6. Effects of Quench Depth, Composition Heterogeneity, and Multi-Stage Dynamics

A sudden (deep) temperature quench can trigger multi-stage phase separation involving secondary domain formation, interface-driven spinodal waves, and long-lived composition heterogeneities (Castro et al., 2019). The progression is as follows:

A first, shallow quench initiates primary domain formation via spinodal decomposition.
A subsequent deeper quench into two- or three-phase coexistence regions leads to:
- Regular arrangement of secondary domains determined by the new fastest-growing instability.
- Thin wetting layers at interfaces containing species favored by the dense phase.
- Propagating spinodal waves from previous interfaces causing periodic modulations.
- "Dead zones" of locally suppressed demixing, regulated by the diffusion length and spinodal time.
- Filamentous morphologies in deep quenches below the three-phase region, with defined diameters and persistence lengths.

Interfacial thickness, domain spacing, and propagation speed all scale with curvature $f''(\phi_{eq};T_2)$ of the free-energy after the quench. Heterogeneous mobilities (vacancy-exchange vs particle-swap) govern the competition between fast density-driven separation and the slower, crowding-limited fractionation of composition, with fractionation timescales dominating in dense systems and controlling the persistence of heterogeneities (Castro et al., 2019).

7. Thermodynamic Theory, Surface Tension, and Experimental Signatures

Microscopic Langevin and Fokker–Planck approaches yield an effective free energy in the dilute (second-virial) regime, which directly maps onto a Cahn–Hilliard framework.

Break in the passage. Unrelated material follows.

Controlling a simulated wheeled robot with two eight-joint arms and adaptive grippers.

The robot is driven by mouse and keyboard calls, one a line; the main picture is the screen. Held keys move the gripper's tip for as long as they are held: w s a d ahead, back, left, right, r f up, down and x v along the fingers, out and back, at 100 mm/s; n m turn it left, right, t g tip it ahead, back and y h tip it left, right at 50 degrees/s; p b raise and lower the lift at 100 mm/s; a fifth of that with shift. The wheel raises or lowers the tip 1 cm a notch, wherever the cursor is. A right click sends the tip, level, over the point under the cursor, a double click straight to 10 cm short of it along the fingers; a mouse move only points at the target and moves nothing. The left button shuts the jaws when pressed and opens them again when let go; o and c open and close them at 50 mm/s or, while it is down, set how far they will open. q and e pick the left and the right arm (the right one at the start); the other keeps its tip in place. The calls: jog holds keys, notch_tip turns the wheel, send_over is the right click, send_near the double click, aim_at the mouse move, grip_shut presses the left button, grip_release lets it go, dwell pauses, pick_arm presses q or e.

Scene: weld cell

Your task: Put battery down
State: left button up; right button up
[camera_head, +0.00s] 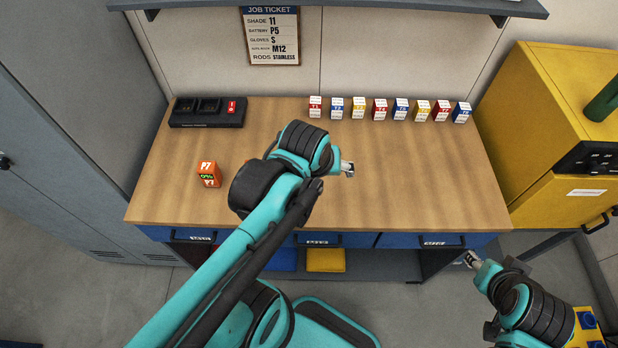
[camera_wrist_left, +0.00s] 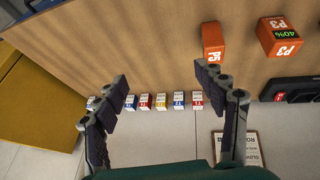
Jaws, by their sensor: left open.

The surface tension of phase boundaries remains positive and is given, for hard spheres, by

$\gamma \sim T_2\,v_0^{-2/3}(\phi^0)^{3/2}\,\alpha_T^{3/2}$

where $\alpha_T = T_1/T_2$ . Binodal and spinodal curves can be explicitly calculated, and the critical activity required for demixing matches experimental and simulation data. Droplet nucleation and growth follow Gibbs–Thomson and Lifshitz–Slyozov–Wagner kinetics in the dilute limit (growth exponent $1/3$), with non-equilibrium corrections arising at higher densities (Ilker et al., 2019). The theory predicts phase-diagram asymmetry, activity-dependent surface tension scaling, and provides testable predictions for active-passive colloid blends, polymer mixtures, and intracellular demixing phenomena.

Beyond second order in density, true non-equilibrium corrections emerge in kinetic equations, breaking the variational (free-energy) structure and yielding complex steady states and microstructures inaccessible in scalar equilibrium theories (Ilker et al., 2019).

Table 1. Key Regimes and Growth Exponents in 2-TIPS

Density Regime	Growth Law	Dominant Mechanism
High density	$R(t)\sim t^{1/3}$	Diffusive spinodal decomposition
Low density	$L(t)\sim t^{0.7}$	Ballistic cluster agglomeration
Intermediate	Crossover regime	Mixed coarsening

In summary, Two-Temperature Induced Phase Separation exemplifies how non-equilibrium control parameters—here, temperature contrasts—can drive phase transitions and domain coarsening with universal features mirroring their equilibrium counterparts, but also reveal density-dependent kinetics, unique depletion interactions, confinement effects, and multi-stage morphological evolution. The underlying physics is established across molecular simulations, continuum modeling, and analytic theory, corroborated by experimental analogs and providing a unifying perspective for the study of scalar activity-induced phase separation in active-passive matter systems (Venkatareddy et al., 14 Mar 2025, Venkatareddy et al., 21 Dec 2025, Damman et al., 17 Jun 2024, Venkatareddy et al., 2023, Ilker et al., 2019, Castro et al., 2019).